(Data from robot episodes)
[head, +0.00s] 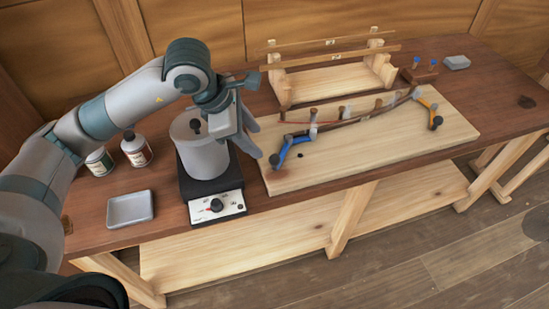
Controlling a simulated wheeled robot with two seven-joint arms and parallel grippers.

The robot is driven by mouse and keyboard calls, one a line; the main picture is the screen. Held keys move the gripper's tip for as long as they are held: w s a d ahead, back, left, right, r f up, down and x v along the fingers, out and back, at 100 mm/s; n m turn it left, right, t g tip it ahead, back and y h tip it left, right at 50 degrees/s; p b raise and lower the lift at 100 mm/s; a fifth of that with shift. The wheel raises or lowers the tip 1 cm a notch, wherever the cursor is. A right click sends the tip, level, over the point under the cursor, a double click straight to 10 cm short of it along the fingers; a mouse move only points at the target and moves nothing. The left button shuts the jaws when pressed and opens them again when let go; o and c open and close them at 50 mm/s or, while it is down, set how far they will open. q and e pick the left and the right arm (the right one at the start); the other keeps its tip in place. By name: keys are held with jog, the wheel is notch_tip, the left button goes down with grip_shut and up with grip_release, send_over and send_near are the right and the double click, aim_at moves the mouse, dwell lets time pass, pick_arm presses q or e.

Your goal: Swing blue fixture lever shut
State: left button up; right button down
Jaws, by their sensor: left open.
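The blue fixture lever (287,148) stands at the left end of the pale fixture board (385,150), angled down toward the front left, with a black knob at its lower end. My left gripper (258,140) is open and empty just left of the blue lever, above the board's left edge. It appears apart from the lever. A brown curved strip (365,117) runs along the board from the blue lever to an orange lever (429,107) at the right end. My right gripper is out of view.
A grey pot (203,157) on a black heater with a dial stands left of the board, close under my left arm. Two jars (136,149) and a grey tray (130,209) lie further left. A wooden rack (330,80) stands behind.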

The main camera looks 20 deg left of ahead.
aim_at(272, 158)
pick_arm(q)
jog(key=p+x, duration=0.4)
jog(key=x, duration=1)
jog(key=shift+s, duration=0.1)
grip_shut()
* * *
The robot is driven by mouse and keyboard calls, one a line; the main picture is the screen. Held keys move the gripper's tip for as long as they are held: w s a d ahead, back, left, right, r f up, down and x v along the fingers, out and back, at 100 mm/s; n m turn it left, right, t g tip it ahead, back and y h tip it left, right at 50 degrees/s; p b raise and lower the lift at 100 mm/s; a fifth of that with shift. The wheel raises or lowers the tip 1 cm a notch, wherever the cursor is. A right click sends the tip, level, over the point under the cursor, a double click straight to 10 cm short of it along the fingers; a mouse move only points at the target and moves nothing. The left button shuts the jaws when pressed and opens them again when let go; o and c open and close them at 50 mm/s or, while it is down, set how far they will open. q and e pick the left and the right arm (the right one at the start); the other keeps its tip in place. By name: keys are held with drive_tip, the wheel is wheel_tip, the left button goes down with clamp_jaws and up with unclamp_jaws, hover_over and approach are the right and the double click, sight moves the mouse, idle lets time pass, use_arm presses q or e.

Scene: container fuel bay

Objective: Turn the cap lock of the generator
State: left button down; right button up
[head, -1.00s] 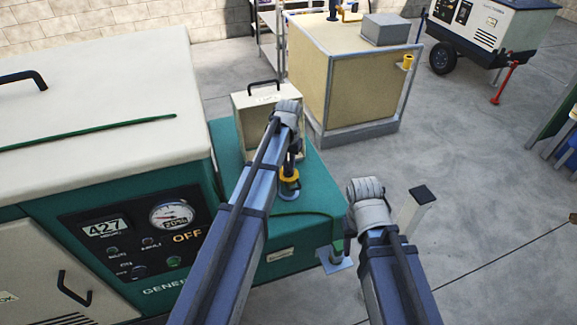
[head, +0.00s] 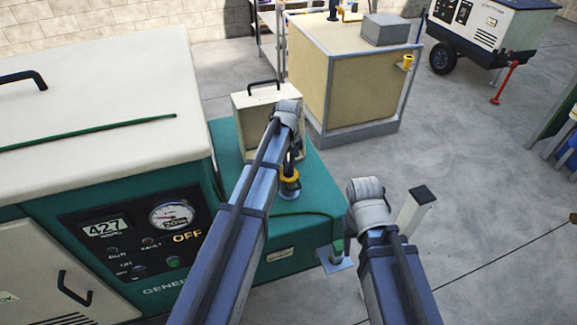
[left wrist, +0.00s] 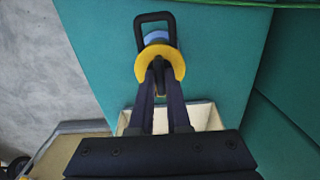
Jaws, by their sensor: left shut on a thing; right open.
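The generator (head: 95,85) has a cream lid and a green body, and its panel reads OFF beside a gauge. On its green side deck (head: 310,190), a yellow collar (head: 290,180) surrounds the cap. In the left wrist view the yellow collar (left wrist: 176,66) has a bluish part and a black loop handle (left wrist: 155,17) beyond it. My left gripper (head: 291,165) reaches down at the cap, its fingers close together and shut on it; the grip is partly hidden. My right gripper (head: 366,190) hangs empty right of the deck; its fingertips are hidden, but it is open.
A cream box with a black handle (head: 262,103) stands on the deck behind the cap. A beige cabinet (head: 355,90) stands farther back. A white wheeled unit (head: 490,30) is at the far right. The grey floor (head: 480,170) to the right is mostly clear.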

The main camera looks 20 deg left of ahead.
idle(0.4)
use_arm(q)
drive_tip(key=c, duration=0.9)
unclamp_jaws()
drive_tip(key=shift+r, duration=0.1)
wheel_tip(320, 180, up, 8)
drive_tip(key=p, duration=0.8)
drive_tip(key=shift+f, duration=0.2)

- TASK: From the data above, gather every line that includes the word "State".

- SOLVED PROBLEM:
State: left button up; right button down
State: left button down; right button up

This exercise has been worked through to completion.